Recently going through some self recovery and changes in my life, I realized that I am terrified of everyone knowing that I did not graduate college and I am not living a fabulous life working in the fashion industry.

I do not post links to this blog on social media and I have not started my Youtube make-up tutorials because of this fear. I do want to blame social media, everyone and their mama showing off their lives of luxury and vacationing. I on the other had do my best to never leave the house and try to order everything I need off of Amazon, Ubereats and Postmates.
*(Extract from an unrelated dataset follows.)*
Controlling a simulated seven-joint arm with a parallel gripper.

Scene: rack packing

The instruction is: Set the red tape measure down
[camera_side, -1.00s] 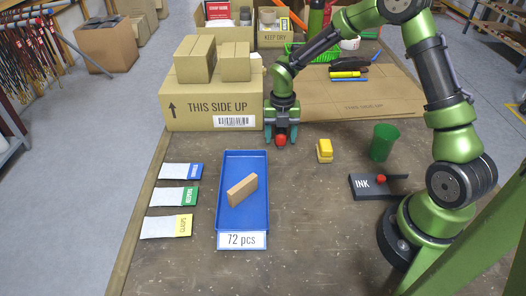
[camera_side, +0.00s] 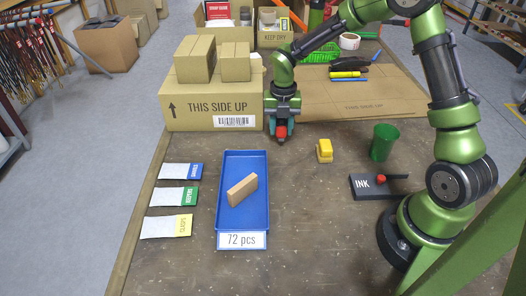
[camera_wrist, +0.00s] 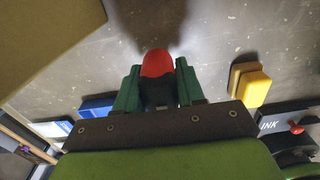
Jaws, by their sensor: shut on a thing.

If you do glance at my social media you will see the basic cat pictures and the wanna be positive life posts ( I have become one of those!!!)

Anyway, I was a very intelligent individual back in the day, everyone thought of me as excelling in life and living all my dreams! Now I am a 25 year old, NOT living the life of luxury and not where I expected to be. I imagined myself living in a fabulous loft in Downtown Los Angeles with a beautiful city view, spending my weekends wine tasting at some hipster art show and of course surrounded with an equally artistic group of adorned friends.

So, that is totally NOT where I am not right now in life but I have matured and grown a whole bunch and I can say that I am very happy with where I am now. Its the little things that make my days, fresh coffee in my turquoise Keurig, the happy chirps of my two cats, the sunlight that peaks in through my backdoor, waking up every morning next to the love of my vida. I have realized that it isn’t the material things and showing them off to everyone in life, boasting about how much money I have and driving a fancy car (but I do love my 2016 Lexus lol)

I can actually say that right now at 2:54pm on February 2, 2018 I am the happiest and most content with myself. I only have 1 friend right now and thats ok, it calms me knowing that I don’t have to have a lunch date with someone and just talk over each other about how fabulous everything is going right now in life. Even though I have accepted where I am at and I am happy, but I still can’t find the courage to show that to the world over social media. I know its not mandatory but I would love this blog to be read by others and not just myself.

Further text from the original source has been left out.